In: Chemistry
For each of the following (real or imaginary) complexes determine a0 the number of electrons in the coordination sphere and b0 the oxidation state of the metal in each of the complexes.
a. (CO)5Cr=C(OEt)Me
b. NbBr3(PPh3)2(=CHCMe3)
c. (Me3CO)3W(triple bond CCMe3)
d. [(n5-C5H5)RuCl(Me)(PMe3)]-
e. [(n5-C5H5)Ir(PMe3)(=CH2)]+
(a) (CO)5Cr=C(OEt)Me
Electron inside the coordination sphere count
5 CO = 10 e, Cr = 6e, =C = 2e, Total electron 18, and oxidation state +2
(b) NbBr3(PPh3)2(=CHCMe3)
Electron count inside coordination sphere: Nb = 5e, 3Br = 3, 2PPh3 = 4e, =C = 2 ; Total electron count = 14 e, Oxidation state of Nb is +5.

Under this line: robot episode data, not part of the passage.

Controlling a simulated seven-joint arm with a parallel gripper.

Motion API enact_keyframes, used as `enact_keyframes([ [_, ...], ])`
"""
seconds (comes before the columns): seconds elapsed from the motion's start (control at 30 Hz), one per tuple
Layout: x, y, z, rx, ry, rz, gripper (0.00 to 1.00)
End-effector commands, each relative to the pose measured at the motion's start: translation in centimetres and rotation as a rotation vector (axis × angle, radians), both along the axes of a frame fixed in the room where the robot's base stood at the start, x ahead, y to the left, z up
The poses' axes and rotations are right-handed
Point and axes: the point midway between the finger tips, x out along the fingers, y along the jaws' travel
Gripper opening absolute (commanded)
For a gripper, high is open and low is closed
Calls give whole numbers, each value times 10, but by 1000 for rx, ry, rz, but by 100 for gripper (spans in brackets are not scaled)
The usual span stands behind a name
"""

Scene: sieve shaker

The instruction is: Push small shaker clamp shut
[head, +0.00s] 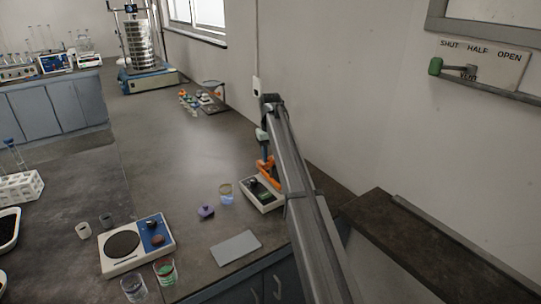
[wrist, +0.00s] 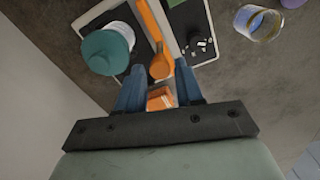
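The small shaker (head: 262,194) stands near the right edge of the bench in the head view. It has an orange clamp (head: 264,170). In the wrist view the clamp's orange arm (wrist: 149,25) runs down to a rounded end (wrist: 160,66) at my fingertips. My gripper (wrist: 160,76) has its two blue fingers apart, with an orange block (wrist: 160,98) showing between them. I cannot tell whether the fingers touch the orange parts. A teal-capped bottle (wrist: 107,50) is left of the clamp arm. In the head view my gripper (head: 263,150) is above the shaker, partly hidden by my arm.
A glass jar (wrist: 258,23) is right of the shaker; a purple object (head: 206,212) lies nearby. A hotplate (head: 124,246), beakers (head: 165,270) and a grey plate (head: 236,248) are in front. The large sieve shaker (head: 141,50) is far back.

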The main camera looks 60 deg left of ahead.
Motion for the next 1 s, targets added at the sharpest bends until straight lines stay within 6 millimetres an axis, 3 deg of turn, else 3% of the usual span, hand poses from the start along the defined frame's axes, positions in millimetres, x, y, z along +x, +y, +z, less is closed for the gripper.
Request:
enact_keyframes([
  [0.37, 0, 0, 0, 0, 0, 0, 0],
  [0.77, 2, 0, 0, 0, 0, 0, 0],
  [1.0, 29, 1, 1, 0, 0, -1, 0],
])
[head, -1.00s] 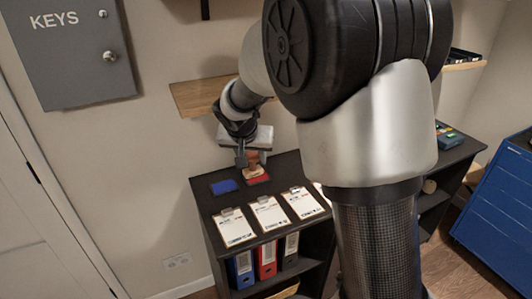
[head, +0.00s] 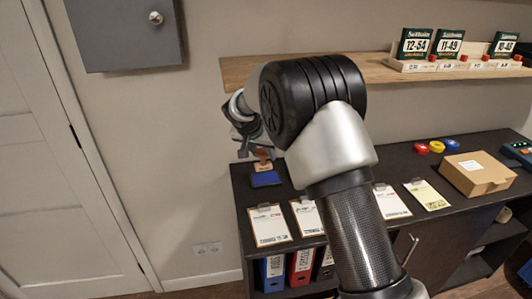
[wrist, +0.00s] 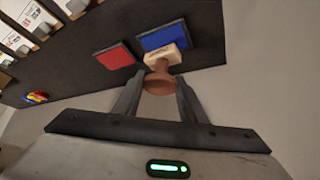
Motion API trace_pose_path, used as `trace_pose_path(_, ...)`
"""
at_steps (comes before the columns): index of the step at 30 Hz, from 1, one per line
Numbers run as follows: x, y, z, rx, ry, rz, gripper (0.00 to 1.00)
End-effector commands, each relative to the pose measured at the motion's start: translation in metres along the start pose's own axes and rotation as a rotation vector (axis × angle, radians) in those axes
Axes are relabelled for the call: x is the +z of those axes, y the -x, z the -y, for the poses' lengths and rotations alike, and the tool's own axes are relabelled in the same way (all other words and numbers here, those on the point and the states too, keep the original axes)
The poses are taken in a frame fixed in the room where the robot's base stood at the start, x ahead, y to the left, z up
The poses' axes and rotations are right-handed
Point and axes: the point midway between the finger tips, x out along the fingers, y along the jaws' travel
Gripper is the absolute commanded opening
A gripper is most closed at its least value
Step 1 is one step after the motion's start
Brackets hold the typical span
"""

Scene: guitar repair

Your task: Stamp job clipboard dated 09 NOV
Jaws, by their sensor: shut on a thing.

(c) (Me3CO)3W(triple bondCCMe3)
Electron count inside coordination sphere: 3e from 3(Me3CO), 6e from W, and 3e from triple bondCCMe3 . Total electron count =12 e; Oxidation state of metal ion is +6.
(d) [(n5-C5H5)RuCl(Me)(PMe3)]-
Electron count inside coordination sphere: 5e from (n5-C5H5), 8e from Ru, 1e from Cl, 1e from Me, 2e from PMe3 ; Total electron count = 17+1(from negative charge) =18 e; Oxidation state of metal ion is +2.
e. [(n5-C5H5)Ir(PMe3)(=CH2)]+
Electron count inside coordination sphere: 5 e from (n5-C5H5), 9e from Ir, 2e from PMe3, 2e from (=CH2 ). Total electron count = 18-1(positive charge) =17 , Oxidation state of metal ion is +4.